Thank you very much Rafael! This works perfectly and I appreciate your point about variations on input. I will definitely have to address that somehow. Regards, Jenny (zipotontic)
1

Since you're already using jquery.

var colors = ['blue', 'red', 'whatever'];
if ($.inArray($("#color").val(), colors) < 0) {
    alert("These are not the right colors!");
    return false;
}

To Rafael's, and Kyle's, point though jquery will use indexOf if it can, from the jquery source

inArray: function( elem, arr, i ) {
    var len;

    if ( arr ) {
        if ( core_indexOf ) {
            return core_indexOf.call( arr, elem, i );
        }

        len = arr.length;
        i = i ? i < 0 ? Math.max( 0, len + i ) : i : 0;

        for ( ; i < len; i++ ) {
            // Skip accessing in sparse arrays
            if ( i in arr && arr[ i ] === elem ) {
                return i;
            }
        }
    }

    return -1;
}

Where core_indexOf is an alias for array.indexOf

core_indexOf = core_deletedIds.indexOf

4 Comments

Had to edit it.

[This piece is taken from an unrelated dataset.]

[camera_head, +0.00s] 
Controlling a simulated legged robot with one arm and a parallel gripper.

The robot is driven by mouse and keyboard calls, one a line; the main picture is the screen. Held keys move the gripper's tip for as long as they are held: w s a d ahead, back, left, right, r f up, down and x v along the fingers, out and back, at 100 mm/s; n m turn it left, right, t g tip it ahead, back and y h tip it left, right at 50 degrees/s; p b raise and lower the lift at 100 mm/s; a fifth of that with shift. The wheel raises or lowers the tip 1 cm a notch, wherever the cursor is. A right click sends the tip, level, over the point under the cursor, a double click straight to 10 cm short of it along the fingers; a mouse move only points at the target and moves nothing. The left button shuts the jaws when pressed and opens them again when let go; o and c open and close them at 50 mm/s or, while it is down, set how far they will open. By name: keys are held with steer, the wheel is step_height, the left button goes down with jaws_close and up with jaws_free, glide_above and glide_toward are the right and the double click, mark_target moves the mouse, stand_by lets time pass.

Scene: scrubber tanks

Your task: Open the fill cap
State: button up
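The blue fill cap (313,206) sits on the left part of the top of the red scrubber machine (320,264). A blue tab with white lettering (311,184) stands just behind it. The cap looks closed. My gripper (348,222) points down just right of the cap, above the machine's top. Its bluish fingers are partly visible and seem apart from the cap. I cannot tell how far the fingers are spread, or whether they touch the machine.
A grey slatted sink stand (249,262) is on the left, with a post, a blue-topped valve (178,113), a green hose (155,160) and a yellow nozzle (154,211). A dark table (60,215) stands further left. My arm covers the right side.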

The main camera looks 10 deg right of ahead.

Less than zero is false, not greater than -1 (What I had originally). Check out jQuery docs api.jquery.com/jQuery.inArray
might be worth noting that using indexOf is quicker than using $.inArray if the browser supports it. See this SO post: stackoverflow.com/questions/1883663/should-i-use-jquery-inarray
Any JS native function is probably faster than <library name here>. This was just the fastest thing I could come up with and I was uncertain if indexOf worked like that. The only example I found was w3c and for string manipulation.
I would like to add that indexOf is not supported in IE8. Casually, today I had a problem with that at work.